Exactly as written, quote every line that follows, skipping the images.
▬▬▬▬▬▬
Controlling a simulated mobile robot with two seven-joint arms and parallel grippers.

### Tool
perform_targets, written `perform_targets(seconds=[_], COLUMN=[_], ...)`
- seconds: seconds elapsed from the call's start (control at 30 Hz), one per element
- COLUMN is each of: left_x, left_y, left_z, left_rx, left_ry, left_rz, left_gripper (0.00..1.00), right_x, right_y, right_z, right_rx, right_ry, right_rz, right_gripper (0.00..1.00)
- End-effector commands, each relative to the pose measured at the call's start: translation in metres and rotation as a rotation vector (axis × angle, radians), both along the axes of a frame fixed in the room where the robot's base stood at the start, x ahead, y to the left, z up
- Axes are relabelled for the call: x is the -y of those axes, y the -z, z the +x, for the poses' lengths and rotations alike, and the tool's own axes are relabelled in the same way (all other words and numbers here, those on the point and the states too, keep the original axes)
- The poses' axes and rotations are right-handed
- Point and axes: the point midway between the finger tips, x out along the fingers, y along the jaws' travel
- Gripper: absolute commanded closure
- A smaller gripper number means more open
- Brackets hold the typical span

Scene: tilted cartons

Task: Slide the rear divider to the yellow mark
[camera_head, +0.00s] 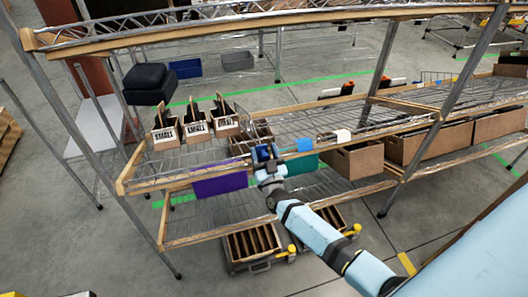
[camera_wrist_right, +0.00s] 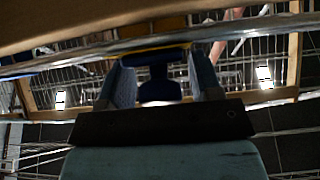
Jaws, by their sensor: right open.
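My right gripper (camera_head: 264,155) is at the front rail of the tilted wire shelf (camera_head: 200,155), just right of the cartons. In the right wrist view its two blue-grey fingers (camera_wrist_right: 162,82) are apart. A dark blue piece (camera_wrist_right: 160,88) shows between them; I cannot tell whether they touch it. A thin yellow strip (camera_wrist_right: 152,48) shows just beyond the fingertips, but I cannot tell whether it is the mark. I cannot make out which part is the rear divider. My left gripper is not in view.
Several labelled cartons (camera_head: 196,132) stand on the shelf left of my gripper. A blue tag (camera_head: 304,145) and a white tag (camera_head: 343,135) sit on the front rail to the right.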

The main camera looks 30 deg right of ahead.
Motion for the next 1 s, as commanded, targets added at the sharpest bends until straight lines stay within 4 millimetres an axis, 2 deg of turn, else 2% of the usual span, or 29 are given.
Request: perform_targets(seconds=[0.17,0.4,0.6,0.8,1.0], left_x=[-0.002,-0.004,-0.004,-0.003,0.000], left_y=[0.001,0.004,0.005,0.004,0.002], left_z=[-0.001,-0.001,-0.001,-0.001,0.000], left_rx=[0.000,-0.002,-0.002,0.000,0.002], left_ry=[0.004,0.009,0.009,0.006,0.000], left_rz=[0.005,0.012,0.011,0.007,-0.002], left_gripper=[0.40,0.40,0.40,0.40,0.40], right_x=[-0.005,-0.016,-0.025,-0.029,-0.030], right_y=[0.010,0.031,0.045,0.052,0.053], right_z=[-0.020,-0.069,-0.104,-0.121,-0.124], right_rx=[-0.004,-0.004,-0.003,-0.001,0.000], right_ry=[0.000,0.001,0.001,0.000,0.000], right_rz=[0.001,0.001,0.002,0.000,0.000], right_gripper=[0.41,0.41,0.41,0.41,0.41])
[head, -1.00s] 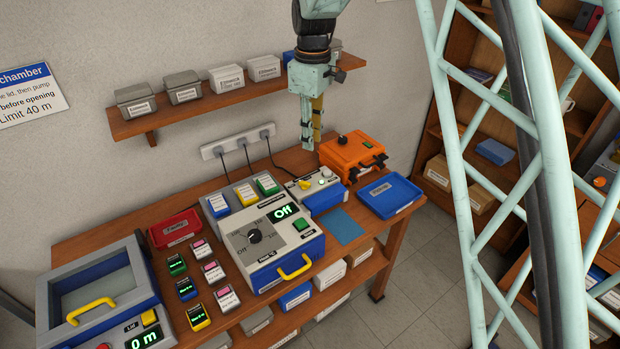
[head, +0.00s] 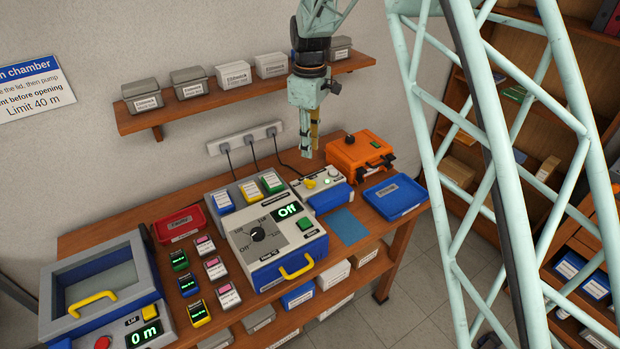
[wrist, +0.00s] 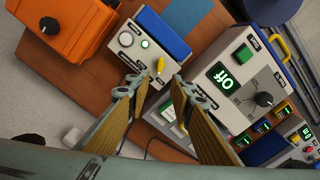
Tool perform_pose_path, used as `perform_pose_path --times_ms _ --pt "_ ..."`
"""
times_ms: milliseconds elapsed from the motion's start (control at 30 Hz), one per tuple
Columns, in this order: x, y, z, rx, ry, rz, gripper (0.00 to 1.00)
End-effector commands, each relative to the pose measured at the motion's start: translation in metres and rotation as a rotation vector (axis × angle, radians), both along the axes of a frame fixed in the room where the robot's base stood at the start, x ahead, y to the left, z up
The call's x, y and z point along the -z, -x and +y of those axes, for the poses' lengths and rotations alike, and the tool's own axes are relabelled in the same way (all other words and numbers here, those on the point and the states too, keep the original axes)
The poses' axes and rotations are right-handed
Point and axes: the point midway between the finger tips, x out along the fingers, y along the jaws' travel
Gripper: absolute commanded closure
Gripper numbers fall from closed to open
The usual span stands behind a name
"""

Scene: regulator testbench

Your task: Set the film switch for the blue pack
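A small grey-and-blue box (head: 329,196) carries a yellow lever knob (head: 310,184); I cannot read its labels. The knob also shows in the wrist view (wrist: 160,66), just beyond my fingertips. The blue pack (head: 223,201) stands at the left of a grey holder, beside a yellow pack (head: 249,192) and a green pack (head: 272,182). A larger tester (head: 276,244) has a black dial (head: 257,234) and a green display reading Off. My gripper (head: 308,152) points down above the back of the small box, apart from it. Its fingers (wrist: 158,88) are spread and empty.
An orange case (head: 360,153) and a blue tray (head: 396,195) stand right of the small box. A red tray (head: 179,224), several small coloured modules and a lidded chamber (head: 101,277) stand left. A wall shelf (head: 230,98) with boxes runs behind my arm.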

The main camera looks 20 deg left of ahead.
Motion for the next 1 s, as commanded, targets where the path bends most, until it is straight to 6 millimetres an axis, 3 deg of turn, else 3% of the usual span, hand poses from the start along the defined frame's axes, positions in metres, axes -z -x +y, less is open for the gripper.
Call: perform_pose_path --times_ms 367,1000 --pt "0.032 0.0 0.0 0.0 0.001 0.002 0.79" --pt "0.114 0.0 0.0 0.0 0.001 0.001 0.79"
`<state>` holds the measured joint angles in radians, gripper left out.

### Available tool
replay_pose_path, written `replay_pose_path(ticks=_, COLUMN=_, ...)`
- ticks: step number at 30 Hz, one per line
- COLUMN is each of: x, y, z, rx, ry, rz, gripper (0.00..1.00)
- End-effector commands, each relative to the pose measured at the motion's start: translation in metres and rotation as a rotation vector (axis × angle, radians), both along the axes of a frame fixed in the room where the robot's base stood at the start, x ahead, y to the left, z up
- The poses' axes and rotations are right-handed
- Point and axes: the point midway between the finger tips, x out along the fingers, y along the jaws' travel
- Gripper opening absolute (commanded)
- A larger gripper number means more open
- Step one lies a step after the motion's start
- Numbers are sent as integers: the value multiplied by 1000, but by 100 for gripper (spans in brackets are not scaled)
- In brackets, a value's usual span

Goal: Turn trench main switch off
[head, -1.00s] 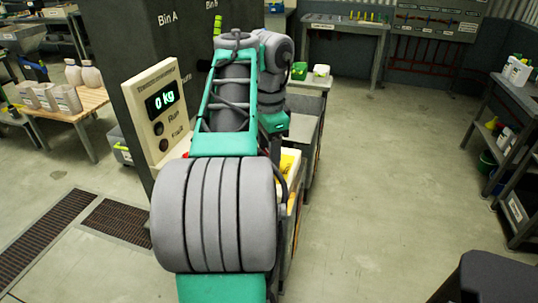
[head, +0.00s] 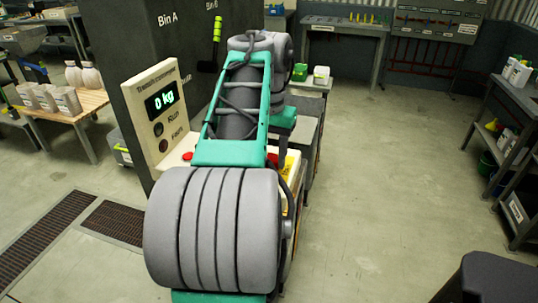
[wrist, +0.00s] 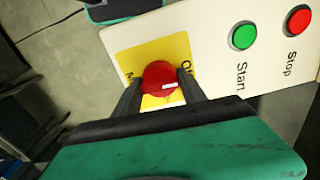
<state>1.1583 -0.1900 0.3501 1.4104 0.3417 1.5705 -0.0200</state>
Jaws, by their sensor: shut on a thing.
▬▬▬▬▬▬
• [Exercise solution]:
Controlling a simulated mobile robot with two seven-joint arms and parallel grippers.

### Tool
perform_targets, written `perform_targets(seconds=[_], COLUMN=[_], ...)`
- seconds: seconds elapsed from the call's start (control at 30 Hz), one per element
- COLUMN is each of: left_x, left_y, left_z, left_rx, left_ry, left_rz, left_gripper (0.00..1.00), right_x, right_y, right_z, right_rx, right_ry, right_rz, right_gripper (0.00..1.00)
- End-effector commands, each relative to the pose measured at the call's start: translation in metres and rotation as a rotation vector (axis × angle, radians), both along the axes of a frame fixed in the room where the robot's base stood at the start, x ahead, y to the left, z up
- Axes are relabelled for the call: x is the -y of those axes, y the -z, z the +x, for the poses' lengths and rotations alike, and the tool's own axes are relabelled in the same way (all other words and numbers here, those on the point and the states too, keep the original axes)
- The poses' axes and rotations are right-handed
- Point and axes: the point midway between the finger tips, x out along the fingers, y along the jaws' travel
- Gripper: absolute commanded closure
- A smaller gripper number means more open
- Brackets hold the typical span

Scene: tilted cartons

Task: Slide the rear divider to the yellow mark
[camera_head, +0.00s] 
[camera_wrist_right, +0.00s] 
Jaws, by their sensor: right open.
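My right gripper (camera_head: 264,155) is at the front rail of the tilted wire shelf (camera_head: 200,155), just right of the cartons. In the right wrist view its two blue-grey fingers (camera_wrist_right: 162,82) are apart. A dark blue piece (camera_wrist_right: 160,88) shows between them; I cannot tell whether they touch it. A thin yellow strip (camera_wrist_right: 152,48) shows just beyond the fingertips, but I cannot tell whether it is the mark. I cannot make out which part is the rear divider. My left gripper is not in view.
Several labelled cartons (camera_head: 196,132) stand on the shelf left of my gripper. A blue tag (camera_head: 304,145) and a white tag (camera_head: 343,135) sit on the front rail to the right.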

The main camera looks 30 deg right of ahead.
Motion for the next 1 s, as commanded, targets added at the sharpest bends until straight lines stay within 4 millimetres an axis, 2 deg of turn, else 2% of the usual span, or 29 are given.
Request: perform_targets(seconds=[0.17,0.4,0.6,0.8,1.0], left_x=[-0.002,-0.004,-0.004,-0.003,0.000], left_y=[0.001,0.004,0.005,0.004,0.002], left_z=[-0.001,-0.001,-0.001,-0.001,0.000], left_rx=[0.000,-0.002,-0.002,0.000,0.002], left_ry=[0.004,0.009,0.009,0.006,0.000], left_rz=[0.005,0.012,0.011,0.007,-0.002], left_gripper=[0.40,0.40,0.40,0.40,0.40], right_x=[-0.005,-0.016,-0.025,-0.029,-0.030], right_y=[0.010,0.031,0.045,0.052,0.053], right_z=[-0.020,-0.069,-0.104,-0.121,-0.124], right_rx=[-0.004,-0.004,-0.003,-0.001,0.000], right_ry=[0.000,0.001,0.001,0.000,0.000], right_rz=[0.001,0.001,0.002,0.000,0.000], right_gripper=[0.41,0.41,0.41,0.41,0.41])
[head, -1.00s] 
[head, +0.00s] 
[wrist, +0.00s] 
Tool perform_pose_path, used as `perform_pose_path --times_ms _ --pt "_ ..."`
"""
times_ms: milliseconds elapsed from the motion's start (control at 30 Hz), one per tuple
Columns, in this order: x, y, z, rx, ry, rz, gripper (0.00 to 1.00)
End-effector commands, each relative to the pose measured at the motion's start: translation in metres and rotation as a rotation vector (axis × angle, radians), both along the axes of a frame fixed in the room where the robot's base stood at the start, x ahead, y to the left, z up
The call's x, y and z point along the -z, -x and +y of those axes, for the poses' lengths and rotations alike, and the tool's own axes are relabelled in the same way (all other words and numbers here, those on the point and the states too, keep the original axes)
The poses' axes and rotations are right-handed
Point and axes: the point midway between the finger tips, x out along the fingers, y along the jaws' travel
Gripper: absolute commanded closure
Gripper numbers fall from closed to open
The usual span stands behind a name
"""

Scene: regulator testbench

Your task: Set the film switch for the blue pack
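A small grey-and-blue box (head: 329,196) carries a yellow lever knob (head: 310,184); I cannot read its labels. The knob also shows in the wrist view (wrist: 160,66), just beyond my fingertips. The blue pack (head: 223,201) stands at the left of a grey holder, beside a yellow pack (head: 249,192) and a green pack (head: 272,182). A larger tester (head: 276,244) has a black dial (head: 257,234) and a green display reading Off. My gripper (head: 308,152) points down above the back of the small box, apart from it. Its fingers (wrist: 158,88) are spread and empty.
An orange case (head: 360,153) and a blue tray (head: 396,195) stand right of the small box. A red tray (head: 179,224), several small coloured modules and a lidded chamber (head: 101,277) stand left. A wall shelf (head: 230,98) with boxes runs behind my arm.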

The main camera looks 20 deg left of ahead.
Motion for the next 1 s, as commanded, targets where the path bends most, until it is straight to 6 millimetres an axis, 3 deg of turn, else 3% of the usual span, hand poses from the start along the defined frame's axes, positions in metres, axes -z -x +y, less is open for the gripper.
Call: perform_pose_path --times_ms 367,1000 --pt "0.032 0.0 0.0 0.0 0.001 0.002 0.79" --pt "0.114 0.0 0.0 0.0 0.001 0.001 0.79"
`<state>` holds the measured joint angles in radians, gripper left out.

### Available tool
replay_pose_path, written `replay_pose_path(ticks=_, COLUMN=_, ...)`
- ticks: step number at 30 Hz, one per line
- COLUMN is each of: x, y, z, rx, ry, rz, gripper (0.00..1.00)
- End-effector commands, each relative to the pose measured at the motion's start: translation in metres and rotation as a rotation vector (axis × angle, radians), both along the axes of a frame fixed in the room where the robot's base stood at the start, x ahead, y to the left, z up
- The poses' axes and rotations are right-handed
- Point and axes: the point midway between the finger tips, x out along the fingers, y along the jaws' travel
- Gripper opening absolute (commanded)
- A larger gripper number means more open
- Step one lies a step after the motion's start
- Numbers are sent as integers: the value multiplied by 1000, but by 100 for gripper (spans in brackets are not scaled)
- In brackets, a value's usual span

Goal: Turn trench main switch off
[head, -1.00s] 
[head, +0.00s] 
[wrist, +0.00s] 
<state>1.1583 -0.1900 0.3501 1.4104 0.3417 1.5705 -0.0200</state>
Jaws, by their sensor: shut on a thing.

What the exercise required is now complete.